◆ **WHAT TO DO**
Among the lines below, list those containing the string "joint".

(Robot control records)
○ ○ ○ ○ ○

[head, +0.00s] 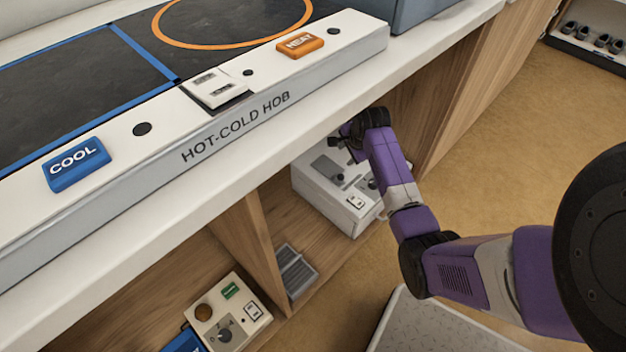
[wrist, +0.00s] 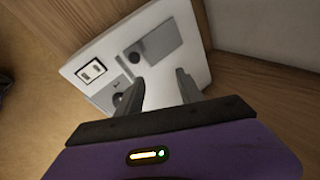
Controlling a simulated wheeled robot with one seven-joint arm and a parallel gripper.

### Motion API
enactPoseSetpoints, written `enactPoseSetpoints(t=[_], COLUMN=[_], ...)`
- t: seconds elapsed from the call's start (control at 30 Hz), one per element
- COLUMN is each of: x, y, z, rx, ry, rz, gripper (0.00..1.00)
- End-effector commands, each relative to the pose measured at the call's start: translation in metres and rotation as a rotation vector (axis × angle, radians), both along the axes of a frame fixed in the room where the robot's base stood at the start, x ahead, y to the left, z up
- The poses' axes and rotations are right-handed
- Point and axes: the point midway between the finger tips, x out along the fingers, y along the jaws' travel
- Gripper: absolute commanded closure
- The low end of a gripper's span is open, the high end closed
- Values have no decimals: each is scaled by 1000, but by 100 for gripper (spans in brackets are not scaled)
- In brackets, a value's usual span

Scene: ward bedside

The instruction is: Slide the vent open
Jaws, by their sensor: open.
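A white box (head: 325,200) stands in the open shelf bay under the counter. Its top face carries a grey panel (head: 327,167) with a dark knob, which looks like the vent slide. In the wrist view the box (wrist: 180,25) shows the grey panel (wrist: 158,45), the dark knob (wrist: 135,57), a second round dial (wrist: 118,99) and a white two-slot plate (wrist: 91,71). My gripper (wrist: 160,88) is open and empty, its two fingers pointing at the box face below the panel. In the head view my gripper (head: 350,132) is over the box's back edge, partly hidden.
The counter edge (head: 250,145) overhangs the bay, with a hot-cold hob (head: 240,110) on top. A wooden divider (head: 250,235) stands left of the bay. A grey ridged block (head: 296,272) and a cream control box (head: 228,315) sit lower left. Open floor lies right.

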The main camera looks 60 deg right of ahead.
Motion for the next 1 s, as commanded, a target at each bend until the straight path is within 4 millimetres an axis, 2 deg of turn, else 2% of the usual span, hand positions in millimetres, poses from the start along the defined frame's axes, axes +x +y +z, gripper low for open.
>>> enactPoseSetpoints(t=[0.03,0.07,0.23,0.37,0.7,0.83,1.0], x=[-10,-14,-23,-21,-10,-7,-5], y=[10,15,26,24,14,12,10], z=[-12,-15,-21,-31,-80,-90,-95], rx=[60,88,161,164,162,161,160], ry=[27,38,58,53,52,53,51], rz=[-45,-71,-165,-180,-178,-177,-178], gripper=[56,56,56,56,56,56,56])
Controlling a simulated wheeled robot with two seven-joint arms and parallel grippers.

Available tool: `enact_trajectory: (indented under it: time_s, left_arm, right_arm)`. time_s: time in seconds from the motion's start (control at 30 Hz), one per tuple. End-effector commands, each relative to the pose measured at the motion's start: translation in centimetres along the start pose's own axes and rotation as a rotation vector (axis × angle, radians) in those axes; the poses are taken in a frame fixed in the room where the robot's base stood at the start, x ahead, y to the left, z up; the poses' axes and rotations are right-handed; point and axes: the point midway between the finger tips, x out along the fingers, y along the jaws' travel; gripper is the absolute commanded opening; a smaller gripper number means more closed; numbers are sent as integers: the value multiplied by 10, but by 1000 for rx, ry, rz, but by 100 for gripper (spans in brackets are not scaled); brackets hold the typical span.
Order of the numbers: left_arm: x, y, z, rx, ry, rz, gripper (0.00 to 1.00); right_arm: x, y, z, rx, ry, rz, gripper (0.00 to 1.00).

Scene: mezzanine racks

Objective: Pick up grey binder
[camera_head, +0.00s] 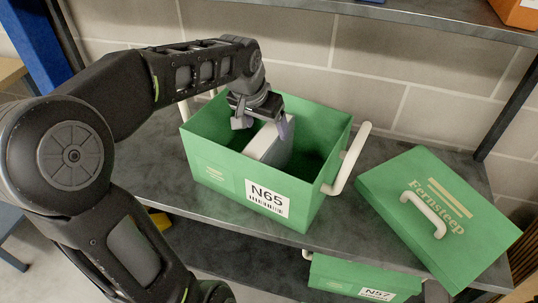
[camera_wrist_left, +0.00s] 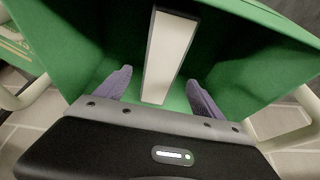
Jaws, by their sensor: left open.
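The grey binder (camera_head: 270,145) stands upright inside an open green box (camera_head: 222,169) labelled N65. In the left wrist view the binder (camera_wrist_left: 169,55) shows as a pale narrow face with dark edges, between the fingers and ahead of them. My left gripper (camera_head: 262,122) is over the box at the binder's top. In the left wrist view its two purple fingers (camera_wrist_left: 158,90) are spread on either side of the binder's near end, with gaps showing on both sides. My right gripper is not in view.
The box has white side handles (camera_head: 349,158). Its green lid (camera_head: 440,218), marked Fernsteep, lies to the right on the grey shelf (camera_head: 160,165). Another green box (camera_head: 362,277) sits on the level below. A shelf (camera_head: 420,18) runs above, against a block wall.

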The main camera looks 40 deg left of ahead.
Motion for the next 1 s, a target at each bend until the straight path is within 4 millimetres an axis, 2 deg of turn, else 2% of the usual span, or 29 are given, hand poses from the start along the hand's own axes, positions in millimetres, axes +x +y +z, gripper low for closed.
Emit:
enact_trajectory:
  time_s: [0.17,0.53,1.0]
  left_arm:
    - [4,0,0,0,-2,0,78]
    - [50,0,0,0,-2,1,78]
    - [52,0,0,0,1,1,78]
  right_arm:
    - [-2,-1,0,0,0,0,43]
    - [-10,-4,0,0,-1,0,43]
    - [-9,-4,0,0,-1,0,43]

○ ○ ○ ○ ○

◆ **REPLY**
Controlling a simulated wheeled robot with one seven-joint arm and a parallel gripper.
Controlling a simulated wheeled robot with two seven-joint arms and parallel grippers.

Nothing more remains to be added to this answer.